From the edition of Irving L. Finkel, A New Piece of Libanomancy, we get the following descriptions (where for the sake of simplicity I have replaced predictions about military matters etc. with simple positive/negative judgments):
- If you sprinkle and the flame burns smokily: positive.
- If you sprinkle and the incense stops short, but then the flame burns smokily: negative.
- If the smoke goes right (south), not left (north): positive.
- If the smoke goes left, not right: negative.
- If the smoke goes east, not towards the crotch of the diviner (west): positive.
- If the smoke goes toward the crotch of the diviner, not east: negative.
- If the smoke goes all directions: neutral.

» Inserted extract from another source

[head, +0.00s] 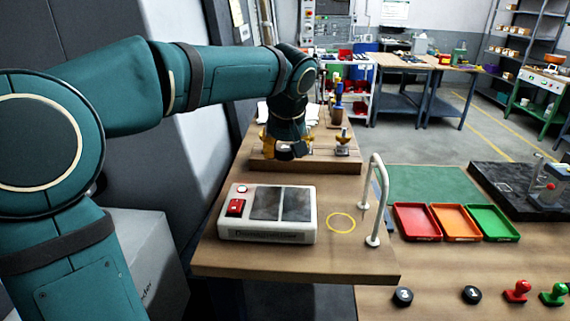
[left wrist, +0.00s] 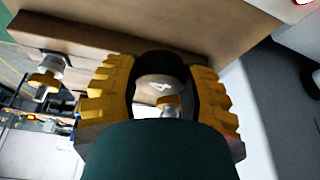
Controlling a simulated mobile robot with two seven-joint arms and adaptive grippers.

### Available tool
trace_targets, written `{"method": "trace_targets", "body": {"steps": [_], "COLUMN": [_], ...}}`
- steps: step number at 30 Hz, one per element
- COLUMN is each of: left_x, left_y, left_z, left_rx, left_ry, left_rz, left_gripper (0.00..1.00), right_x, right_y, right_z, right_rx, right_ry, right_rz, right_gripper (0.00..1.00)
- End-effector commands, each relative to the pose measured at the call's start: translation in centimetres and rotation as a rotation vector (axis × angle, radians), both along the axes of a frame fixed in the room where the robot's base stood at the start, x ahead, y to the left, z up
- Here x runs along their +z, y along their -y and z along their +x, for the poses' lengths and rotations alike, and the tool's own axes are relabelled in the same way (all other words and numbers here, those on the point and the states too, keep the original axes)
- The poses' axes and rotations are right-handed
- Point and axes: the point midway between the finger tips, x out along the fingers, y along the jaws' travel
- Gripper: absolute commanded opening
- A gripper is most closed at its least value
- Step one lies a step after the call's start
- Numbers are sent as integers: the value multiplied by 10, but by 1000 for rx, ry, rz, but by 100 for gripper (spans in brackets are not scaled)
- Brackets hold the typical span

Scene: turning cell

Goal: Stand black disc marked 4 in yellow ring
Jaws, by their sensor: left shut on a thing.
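My left gripper (head: 286,145) is shut on the black disc marked 4 (left wrist: 160,66). In the head view the disc (head: 291,152) is partly hidden by the gripper, near the raised wooden ledge at the back of the left bench. The yellow ring (head: 341,223) is a thin outline on the bench top, nearer the camera and to the right of the gripper. The ring is empty. My right gripper is not in view.
A control box (head: 268,213) stands left of the ring. A white upright handle (head: 374,200) stands just right of it. Red (head: 417,222), orange (head: 459,222) and green (head: 493,222) trays lie further right.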

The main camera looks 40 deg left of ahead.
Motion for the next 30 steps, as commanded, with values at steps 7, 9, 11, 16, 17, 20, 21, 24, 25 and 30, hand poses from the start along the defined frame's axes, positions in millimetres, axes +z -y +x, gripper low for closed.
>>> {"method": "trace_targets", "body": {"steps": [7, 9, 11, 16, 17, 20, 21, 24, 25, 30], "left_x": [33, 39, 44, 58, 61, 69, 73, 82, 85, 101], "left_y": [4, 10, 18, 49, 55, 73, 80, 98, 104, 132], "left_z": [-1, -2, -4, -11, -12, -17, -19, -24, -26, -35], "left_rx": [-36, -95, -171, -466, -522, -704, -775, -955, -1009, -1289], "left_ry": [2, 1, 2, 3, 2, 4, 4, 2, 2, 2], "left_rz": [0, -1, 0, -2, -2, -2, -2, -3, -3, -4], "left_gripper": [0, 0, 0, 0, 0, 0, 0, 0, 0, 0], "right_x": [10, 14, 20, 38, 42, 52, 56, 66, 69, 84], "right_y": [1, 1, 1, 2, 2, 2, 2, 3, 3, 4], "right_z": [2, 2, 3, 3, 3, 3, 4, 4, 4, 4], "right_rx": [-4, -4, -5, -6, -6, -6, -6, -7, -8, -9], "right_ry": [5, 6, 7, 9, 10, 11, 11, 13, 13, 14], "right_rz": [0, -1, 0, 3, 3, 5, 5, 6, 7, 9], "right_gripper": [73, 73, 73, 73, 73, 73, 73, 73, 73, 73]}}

- If the smoke clusters: positive.
- If the top of the smoke is fragmented: negative.
- If the top of the smoke is cleft: negative.
- If the top of the smoke is cut off: negative.
- If the top of the smoke looks like “the brickbasket of Šamaš”: negative.
- If the top of the incense gathers like a date palm and is thin at its base: negative.
- If the smoke after a while is constricted: negative.
- If the smoke (is constricted but) after a while pushes through and gets out: positive outcome (after intervening negative events).
- If the smoke pushes through to the east and gets out: ditto.
In short, if you intentionally set out to perform incense divination according to these methods, you want the fumigant to burn steadily, and for the smoke to go south or east (straight up is presumably neutral) and cluster rather than break apart.
Not every incense offering is for divination, of course, so do not become attached to this superstitiously or make it a source of anxiety; but any offering can be an occasion for divination, if you make it one deliberately.